もちろん、単なるクイズのようなものではない。その解答とともに、あらゆる心理学者の見解に基づいて、人の普遍的な心理をさまざまな角度から学べる点が大きな特徴だ。
種明かしを避けるために、どの問題の解説かは明示しないが、例えばある問題では、「私たちは、無意識のうちに、自分とよく似た人を好む傾向がある。これを類似性の法則という」と説いている。よって、ビジネスにおいて、部下や営業担当者の評価が不公平になりがちなのも「きわめて人間的な現象」であり、そもそも「公平な目で人を判断することなど不可能」だと解説するのだ。
本書ではこれを基に、社内で不公平な評価をされても「『まぁそういうこともあるか』と気楽に考えていたほうがいい」とアドバイスするのだが、“法則”がシンプルなゆえに、自分の日常に当てはめた場合も自然に考えたくなってしまう。例えば上記の「類似性の法則」なら、管理層との会議やクライアントとの商談のような重要な局面では、相手側の担当者と何らかの共通点がある人間を同席させる、といった方法も有効なのではないだろうか。
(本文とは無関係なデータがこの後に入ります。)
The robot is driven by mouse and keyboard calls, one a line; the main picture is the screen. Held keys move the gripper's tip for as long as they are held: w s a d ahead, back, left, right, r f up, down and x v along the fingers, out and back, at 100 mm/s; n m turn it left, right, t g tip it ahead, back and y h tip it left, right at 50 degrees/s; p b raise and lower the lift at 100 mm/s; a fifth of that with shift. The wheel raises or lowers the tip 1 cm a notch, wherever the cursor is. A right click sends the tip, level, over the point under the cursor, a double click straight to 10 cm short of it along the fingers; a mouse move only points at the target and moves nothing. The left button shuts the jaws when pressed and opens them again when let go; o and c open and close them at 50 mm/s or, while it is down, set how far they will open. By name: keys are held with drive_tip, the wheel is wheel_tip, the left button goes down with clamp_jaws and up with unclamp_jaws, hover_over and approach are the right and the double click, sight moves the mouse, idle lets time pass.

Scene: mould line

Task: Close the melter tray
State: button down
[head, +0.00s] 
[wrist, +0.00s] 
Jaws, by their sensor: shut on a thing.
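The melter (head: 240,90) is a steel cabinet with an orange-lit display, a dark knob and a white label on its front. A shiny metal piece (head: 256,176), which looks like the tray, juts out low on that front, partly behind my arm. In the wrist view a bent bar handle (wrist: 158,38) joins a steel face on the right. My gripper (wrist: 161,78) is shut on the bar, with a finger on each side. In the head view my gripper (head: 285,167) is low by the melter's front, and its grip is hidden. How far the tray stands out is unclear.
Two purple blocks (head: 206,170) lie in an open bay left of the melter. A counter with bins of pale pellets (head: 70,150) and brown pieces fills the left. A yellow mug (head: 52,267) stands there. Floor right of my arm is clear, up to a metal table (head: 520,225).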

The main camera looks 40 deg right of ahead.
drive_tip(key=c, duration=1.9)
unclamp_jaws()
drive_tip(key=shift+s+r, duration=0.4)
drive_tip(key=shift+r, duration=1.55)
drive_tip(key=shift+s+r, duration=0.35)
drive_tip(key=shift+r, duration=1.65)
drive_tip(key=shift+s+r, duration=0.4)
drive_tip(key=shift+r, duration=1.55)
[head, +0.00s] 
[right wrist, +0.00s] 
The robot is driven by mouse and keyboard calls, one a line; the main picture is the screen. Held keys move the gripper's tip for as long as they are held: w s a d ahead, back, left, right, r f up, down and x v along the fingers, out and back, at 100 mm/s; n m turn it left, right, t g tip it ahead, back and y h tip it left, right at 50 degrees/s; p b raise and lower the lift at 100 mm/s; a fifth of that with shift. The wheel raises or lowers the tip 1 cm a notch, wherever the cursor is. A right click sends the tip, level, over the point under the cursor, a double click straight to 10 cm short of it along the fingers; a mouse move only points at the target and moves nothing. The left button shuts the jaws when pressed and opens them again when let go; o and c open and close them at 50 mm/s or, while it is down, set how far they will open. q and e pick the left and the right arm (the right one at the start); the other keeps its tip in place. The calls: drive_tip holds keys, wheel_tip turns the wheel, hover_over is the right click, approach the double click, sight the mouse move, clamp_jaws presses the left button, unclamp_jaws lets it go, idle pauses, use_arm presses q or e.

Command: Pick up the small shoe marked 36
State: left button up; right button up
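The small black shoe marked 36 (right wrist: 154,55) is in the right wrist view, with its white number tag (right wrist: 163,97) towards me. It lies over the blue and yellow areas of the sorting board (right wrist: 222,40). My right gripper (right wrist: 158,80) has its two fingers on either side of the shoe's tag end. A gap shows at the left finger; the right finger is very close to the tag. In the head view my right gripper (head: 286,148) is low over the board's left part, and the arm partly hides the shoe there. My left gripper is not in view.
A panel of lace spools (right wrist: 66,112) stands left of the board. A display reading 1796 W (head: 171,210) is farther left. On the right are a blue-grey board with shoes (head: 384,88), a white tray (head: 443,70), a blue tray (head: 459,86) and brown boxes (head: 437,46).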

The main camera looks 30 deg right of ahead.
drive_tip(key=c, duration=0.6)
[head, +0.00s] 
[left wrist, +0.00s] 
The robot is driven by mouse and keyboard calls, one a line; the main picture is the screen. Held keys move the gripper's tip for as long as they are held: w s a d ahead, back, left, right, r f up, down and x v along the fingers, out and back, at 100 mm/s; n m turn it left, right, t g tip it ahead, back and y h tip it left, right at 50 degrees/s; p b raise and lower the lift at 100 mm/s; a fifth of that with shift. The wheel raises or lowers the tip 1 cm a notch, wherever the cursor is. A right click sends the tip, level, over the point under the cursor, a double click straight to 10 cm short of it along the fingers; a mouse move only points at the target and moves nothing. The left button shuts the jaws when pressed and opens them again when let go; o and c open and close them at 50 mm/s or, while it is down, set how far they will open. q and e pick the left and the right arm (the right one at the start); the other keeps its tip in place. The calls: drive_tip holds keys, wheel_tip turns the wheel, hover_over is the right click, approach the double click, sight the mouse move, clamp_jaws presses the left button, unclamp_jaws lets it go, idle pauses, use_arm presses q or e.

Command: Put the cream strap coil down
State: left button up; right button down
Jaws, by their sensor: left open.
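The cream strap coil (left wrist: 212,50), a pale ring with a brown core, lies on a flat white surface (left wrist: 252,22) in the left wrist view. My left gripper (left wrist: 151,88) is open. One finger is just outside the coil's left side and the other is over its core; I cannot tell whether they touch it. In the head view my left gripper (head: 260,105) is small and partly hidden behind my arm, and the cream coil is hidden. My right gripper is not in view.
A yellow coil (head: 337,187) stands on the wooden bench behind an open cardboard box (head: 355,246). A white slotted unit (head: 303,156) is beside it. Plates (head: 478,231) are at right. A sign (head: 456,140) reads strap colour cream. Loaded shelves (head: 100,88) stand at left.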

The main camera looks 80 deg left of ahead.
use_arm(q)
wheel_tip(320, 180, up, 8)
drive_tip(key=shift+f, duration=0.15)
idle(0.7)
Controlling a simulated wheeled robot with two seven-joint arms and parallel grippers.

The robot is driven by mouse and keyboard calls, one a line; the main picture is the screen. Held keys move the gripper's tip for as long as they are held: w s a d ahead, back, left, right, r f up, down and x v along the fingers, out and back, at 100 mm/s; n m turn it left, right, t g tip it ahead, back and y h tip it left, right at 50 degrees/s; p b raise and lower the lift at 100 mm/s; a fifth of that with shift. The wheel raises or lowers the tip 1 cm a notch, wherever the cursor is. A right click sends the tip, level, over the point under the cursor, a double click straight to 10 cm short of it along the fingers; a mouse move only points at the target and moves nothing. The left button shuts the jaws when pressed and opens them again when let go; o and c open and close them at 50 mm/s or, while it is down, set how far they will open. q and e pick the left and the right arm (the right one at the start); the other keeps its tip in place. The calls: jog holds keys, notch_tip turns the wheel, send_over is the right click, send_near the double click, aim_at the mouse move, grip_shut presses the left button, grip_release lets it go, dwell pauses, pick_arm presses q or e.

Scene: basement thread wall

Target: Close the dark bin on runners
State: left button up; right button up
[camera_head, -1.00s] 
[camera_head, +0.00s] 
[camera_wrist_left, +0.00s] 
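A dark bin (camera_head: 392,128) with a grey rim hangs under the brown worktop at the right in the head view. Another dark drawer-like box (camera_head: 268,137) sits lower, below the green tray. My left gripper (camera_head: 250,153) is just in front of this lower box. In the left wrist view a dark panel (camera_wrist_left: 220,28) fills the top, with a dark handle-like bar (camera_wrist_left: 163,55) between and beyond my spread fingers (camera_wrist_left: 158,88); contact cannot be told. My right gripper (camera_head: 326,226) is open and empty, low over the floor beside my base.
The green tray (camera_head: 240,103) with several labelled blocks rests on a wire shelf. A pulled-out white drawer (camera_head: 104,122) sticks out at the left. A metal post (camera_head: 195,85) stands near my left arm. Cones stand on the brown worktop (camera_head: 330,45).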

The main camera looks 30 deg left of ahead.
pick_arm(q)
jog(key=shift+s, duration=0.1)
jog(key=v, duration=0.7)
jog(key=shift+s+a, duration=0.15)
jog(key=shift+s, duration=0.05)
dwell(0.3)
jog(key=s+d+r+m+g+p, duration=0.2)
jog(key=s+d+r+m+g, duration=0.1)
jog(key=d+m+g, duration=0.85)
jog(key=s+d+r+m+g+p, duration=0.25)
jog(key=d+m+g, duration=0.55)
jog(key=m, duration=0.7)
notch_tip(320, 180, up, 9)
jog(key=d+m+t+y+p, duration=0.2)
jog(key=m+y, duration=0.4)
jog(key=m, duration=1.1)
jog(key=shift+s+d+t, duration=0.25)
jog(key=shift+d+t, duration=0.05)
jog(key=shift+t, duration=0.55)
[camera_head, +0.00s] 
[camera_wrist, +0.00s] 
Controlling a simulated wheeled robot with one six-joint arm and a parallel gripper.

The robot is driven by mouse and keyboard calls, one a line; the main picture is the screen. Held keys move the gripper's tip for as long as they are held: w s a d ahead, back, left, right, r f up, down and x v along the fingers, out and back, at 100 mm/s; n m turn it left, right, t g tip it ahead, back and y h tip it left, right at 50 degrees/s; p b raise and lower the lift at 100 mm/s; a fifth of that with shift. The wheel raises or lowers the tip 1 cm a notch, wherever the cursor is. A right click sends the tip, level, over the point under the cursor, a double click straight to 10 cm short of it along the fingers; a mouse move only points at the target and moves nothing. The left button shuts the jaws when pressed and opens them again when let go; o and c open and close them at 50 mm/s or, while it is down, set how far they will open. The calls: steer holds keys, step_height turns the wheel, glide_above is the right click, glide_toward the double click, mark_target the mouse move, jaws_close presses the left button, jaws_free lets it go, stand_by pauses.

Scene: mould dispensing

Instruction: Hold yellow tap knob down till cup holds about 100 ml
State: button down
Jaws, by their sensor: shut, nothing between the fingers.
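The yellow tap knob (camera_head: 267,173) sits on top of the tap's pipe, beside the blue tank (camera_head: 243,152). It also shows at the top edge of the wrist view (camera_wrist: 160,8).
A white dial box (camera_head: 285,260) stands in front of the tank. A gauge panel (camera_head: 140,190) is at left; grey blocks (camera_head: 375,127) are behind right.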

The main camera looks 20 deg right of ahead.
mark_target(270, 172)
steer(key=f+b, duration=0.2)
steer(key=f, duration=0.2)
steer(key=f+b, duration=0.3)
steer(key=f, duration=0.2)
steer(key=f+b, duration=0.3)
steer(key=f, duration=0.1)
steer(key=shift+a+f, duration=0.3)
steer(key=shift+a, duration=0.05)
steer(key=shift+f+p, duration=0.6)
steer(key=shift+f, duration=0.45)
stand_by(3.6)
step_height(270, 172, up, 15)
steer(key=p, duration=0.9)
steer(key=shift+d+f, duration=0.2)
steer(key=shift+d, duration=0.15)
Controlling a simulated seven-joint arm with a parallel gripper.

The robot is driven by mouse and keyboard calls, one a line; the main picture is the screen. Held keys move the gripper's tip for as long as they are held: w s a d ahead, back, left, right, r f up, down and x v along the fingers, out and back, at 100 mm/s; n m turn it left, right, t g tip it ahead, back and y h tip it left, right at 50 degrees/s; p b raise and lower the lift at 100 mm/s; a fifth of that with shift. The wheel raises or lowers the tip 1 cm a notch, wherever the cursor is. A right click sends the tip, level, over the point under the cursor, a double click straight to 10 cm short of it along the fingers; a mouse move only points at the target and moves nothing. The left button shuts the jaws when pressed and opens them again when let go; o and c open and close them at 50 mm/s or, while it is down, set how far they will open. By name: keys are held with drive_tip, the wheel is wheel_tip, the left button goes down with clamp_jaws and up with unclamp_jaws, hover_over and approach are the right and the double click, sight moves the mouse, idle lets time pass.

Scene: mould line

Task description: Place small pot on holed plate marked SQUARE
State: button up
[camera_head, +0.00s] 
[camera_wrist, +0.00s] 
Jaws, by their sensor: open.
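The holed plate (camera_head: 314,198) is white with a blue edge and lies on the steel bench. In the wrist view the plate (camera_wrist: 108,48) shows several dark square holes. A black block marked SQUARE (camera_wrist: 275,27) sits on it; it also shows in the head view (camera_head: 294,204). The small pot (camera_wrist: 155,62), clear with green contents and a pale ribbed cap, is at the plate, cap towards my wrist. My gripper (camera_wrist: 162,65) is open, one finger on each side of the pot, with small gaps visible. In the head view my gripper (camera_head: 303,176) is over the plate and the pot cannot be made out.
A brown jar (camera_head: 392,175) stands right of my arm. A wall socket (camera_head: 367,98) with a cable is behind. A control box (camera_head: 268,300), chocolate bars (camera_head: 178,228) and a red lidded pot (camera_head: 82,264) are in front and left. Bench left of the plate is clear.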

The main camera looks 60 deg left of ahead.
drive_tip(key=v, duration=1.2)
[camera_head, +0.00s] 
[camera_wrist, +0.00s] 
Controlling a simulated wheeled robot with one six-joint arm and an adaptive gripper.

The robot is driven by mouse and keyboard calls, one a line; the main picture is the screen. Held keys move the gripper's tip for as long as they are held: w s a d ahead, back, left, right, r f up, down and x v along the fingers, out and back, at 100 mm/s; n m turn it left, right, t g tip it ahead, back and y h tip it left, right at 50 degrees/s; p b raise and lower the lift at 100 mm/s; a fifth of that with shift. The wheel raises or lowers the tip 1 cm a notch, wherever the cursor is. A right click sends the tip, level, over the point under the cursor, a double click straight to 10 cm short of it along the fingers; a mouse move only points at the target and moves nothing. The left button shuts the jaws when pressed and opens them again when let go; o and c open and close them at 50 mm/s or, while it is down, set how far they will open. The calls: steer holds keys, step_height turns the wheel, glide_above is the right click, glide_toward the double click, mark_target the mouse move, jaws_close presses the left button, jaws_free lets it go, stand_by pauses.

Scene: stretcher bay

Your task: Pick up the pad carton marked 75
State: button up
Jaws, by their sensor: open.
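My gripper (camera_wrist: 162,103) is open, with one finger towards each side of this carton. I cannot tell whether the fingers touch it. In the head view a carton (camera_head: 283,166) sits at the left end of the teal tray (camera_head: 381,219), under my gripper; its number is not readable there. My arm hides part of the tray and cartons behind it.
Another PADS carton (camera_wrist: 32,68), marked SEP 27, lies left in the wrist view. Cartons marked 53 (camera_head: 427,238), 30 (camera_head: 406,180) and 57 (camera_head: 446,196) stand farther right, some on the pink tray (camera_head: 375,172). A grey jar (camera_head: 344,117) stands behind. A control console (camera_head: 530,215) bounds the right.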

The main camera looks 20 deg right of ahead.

「難しいことをたのむときには周囲に人がいたほうがよい」という指摘も興味深い。これはボストン大学のキイ・サトー博士の説であり、「私たちは、周囲に人がいると、その人たちの目を気にして、親切なってしまう」のだという。とはいえ、この方法は、周囲の目というプレッシャーに相手をつけ込むだけに終わらず、頼まれた方にとっては、親切心や能力をアピールするチャンスにもなるのだという。この辺りは、ユーザー部門の担当者に正確なシステム改修依頼書を出してほしいときなど、ユーザー部門との交渉の場などで使えるかもしれない。
このほか、品物の「種類が多いと、注目されやすいが買ってもらえない。逆に、種類が少ないと、注目されにくいが、結局は買ってもらえる」などは、ユーザー部門に提供するサービスメニューを考えたり、システムのUIを設計する際などに1つの参考になりそうだ。もちろん、広く一般に向けた作品であるため、全てがIT部門関係者の役に立つわけでもないし、中には「当たり前だろう」と感じるものもあるが、少なくともコミュニケーションというものを客観的に意識したり、そのツボをつかんだりするためのファーストステップにはなってくれるはずである。
加えて、表紙の印象からも分かるように、決してカタい本ではない。問題も「頭にケガをした女性と腕にケガをした女性、会話が流暢にできるのはどちら?」「効果的な広告はどちら?」など興味深いものが多く、まさしくクイズ感覚で楽しめるはずだ。仕事の合間などに気分転換を兼ねて、ぜひ気軽にコミュニケーションというものを考え、感じてみてはいかがだろう。